Mikhail Popkov. The guy was a Russian police officer. And a serial killer with that kind of authority gives me chills.
I think for me it would be BTK...he had almost none of the noted characteristics of a serial killer...managed to get married, raise a family, even be super involved in his church. It allowed him to go on for much longer than the weird loner who has a problem with female relationships, etc, that normally accompany psychopaths. The other would be Richard Kuklinski, aka "The Iceman". If you watch his interviews, he is probably about as soul-less as a human can be. Like feeding people alive to rats in a tunnel and videotaping it. There was zero moral compass in him. He was another man who managed to have a family and live a seemingly ordinary life.
Actually, when I think about it, the ones we've never heard about because they've never been detected or caught are the ones that scare me most, because they're still out there "working."
The DC sniper was probably the worst and glad we haven’t seen a copycat. Very hard to catch and stuck with basic impunity. Didn’t even have to get close to you to take you out. I think there were some kids in my class who were supposed to go to DC that had the trip cancelled because of them.
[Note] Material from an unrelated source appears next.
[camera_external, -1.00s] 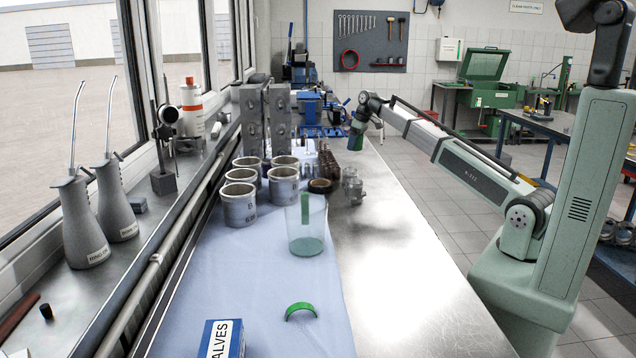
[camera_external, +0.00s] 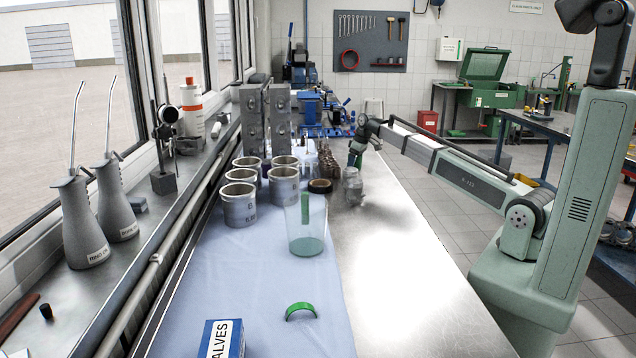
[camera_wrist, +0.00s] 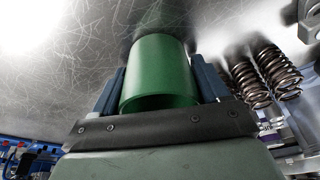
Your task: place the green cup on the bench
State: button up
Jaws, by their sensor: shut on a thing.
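The green cup (camera_wrist: 158,72) is between the two blue-grey fingers of my gripper (camera_wrist: 160,84) in the wrist view. My gripper is shut on it. The cup's open rim faces the camera, and its far end is close to the scratched metal surface. I cannot tell whether it touches. The cup is small and mostly hidden there.
Valve springs (camera_wrist: 270,72) show at right in the wrist view. A clear beaker (camera_external: 306,235) and several metal cylinders (camera_external: 240,208) stand on the blue cloth. The bench's near right is bare.

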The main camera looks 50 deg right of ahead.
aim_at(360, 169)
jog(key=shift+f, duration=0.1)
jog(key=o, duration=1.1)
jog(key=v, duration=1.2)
it's the sexual nature of most serial murder that skeeves me out the most. If you murder for money or something I can get my head around it. that's incredible, wow
I do wonder if the social environment of today would allow the scenario you described to go on to such a degree. Kids seem savvier now than their previous generation, especially when it comes to who they mingle with. There's all the side channels of gossip via phone apps that the evildoer (evilintender?) wouldn't be able to keep a lid on, and indeed those phones replete with photos and trackable I'm sure would reduce the chances of any ongoing success. So, to me, a small positive born out of the murk of social media. I don't know if numbers have been crunched to see if there's fewer (serial) murders now per capita but I'd wager so. Nipped in the bud. Edmund Kemper — eurgh, his deeds twanged that nerve. I learned of his antics in the series Mindhunter. You name it, he's done it, and stuff beyond naming too.
I agree with this one just because there was no target demographic or safe(r) behaviors you could engage in, you just had to hope that you weren't in the crosshairs that day. I mean, I wasn't, nobody's ever designed a rifle or scope that will shoot that far beyond the horizon, but the methodology of those two was particularly chilling.
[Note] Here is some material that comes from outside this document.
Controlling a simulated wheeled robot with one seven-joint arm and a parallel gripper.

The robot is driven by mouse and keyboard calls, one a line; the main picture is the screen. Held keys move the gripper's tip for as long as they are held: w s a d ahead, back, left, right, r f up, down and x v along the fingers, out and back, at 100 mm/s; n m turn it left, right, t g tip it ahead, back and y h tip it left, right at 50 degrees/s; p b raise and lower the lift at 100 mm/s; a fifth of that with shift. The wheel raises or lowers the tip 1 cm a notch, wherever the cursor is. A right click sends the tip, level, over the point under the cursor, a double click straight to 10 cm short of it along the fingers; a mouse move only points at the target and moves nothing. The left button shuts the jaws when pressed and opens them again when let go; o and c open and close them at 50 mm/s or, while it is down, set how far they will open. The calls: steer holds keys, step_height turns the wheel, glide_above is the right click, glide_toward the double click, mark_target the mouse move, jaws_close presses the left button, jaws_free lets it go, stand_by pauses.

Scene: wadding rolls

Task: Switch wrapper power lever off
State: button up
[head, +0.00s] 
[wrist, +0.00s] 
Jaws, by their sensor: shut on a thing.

I lived in DC and went to elementary school during the DC Sniper rampage. we were taught to walk in zigzags, we had recess inside with the windows boarded up, and teachers had to escort us 1 class at a time out to our cars/buses
I listen to a lot of true crimes podcasts and watch the netflix documentaries on them. so far, Son of Sam scared me the most. something about the "talking dog made me do it" excuse freaked me out and still freaks me out
I would think that the other teens would realize something was wrong on the virtue of anyone that goes to parties with those two accomplices never come back.
Agreed, or the moment they pop off the radar in Find My Friends. Just popped to a few sites where the numbers appear to have been totted up. Late 70s and early 80s there seems a high peak. The upshot (it's reported) is a surge in the ability to link crimes as methods improved, meaning in prior decades they went unconnected and were swallowed by the general murder rate. Then after the 80s, detection methods saw the perpetrators caught earlier. I used to think shows like Criminal Minds were fanciful. Maybe, but set 20 years earlier, maybe not.
If you're including fictional killers, the mind-control guy (David Tennant) in the Jessica Jones series really creeps me out.
BTK really bothers me. Just those initials are disturbing. I imagine something like Martyrs going on. God, I don't even want to know. . . He was very well hidden too, not being a loner. It's unusual for them to be married. As I understand it, he got caught because he didn't understand that there's metadata saved in Word files and then he traded a file with the cops. (Because he was arrogant and liked to boast. He wanted to use a file.) The file gave away his address. I'm guessing it was Word, but all I really know is that file metadata got him. I think for advertising reasons, the program was never mentioned. So Clippy strikes again. He's watching over us all.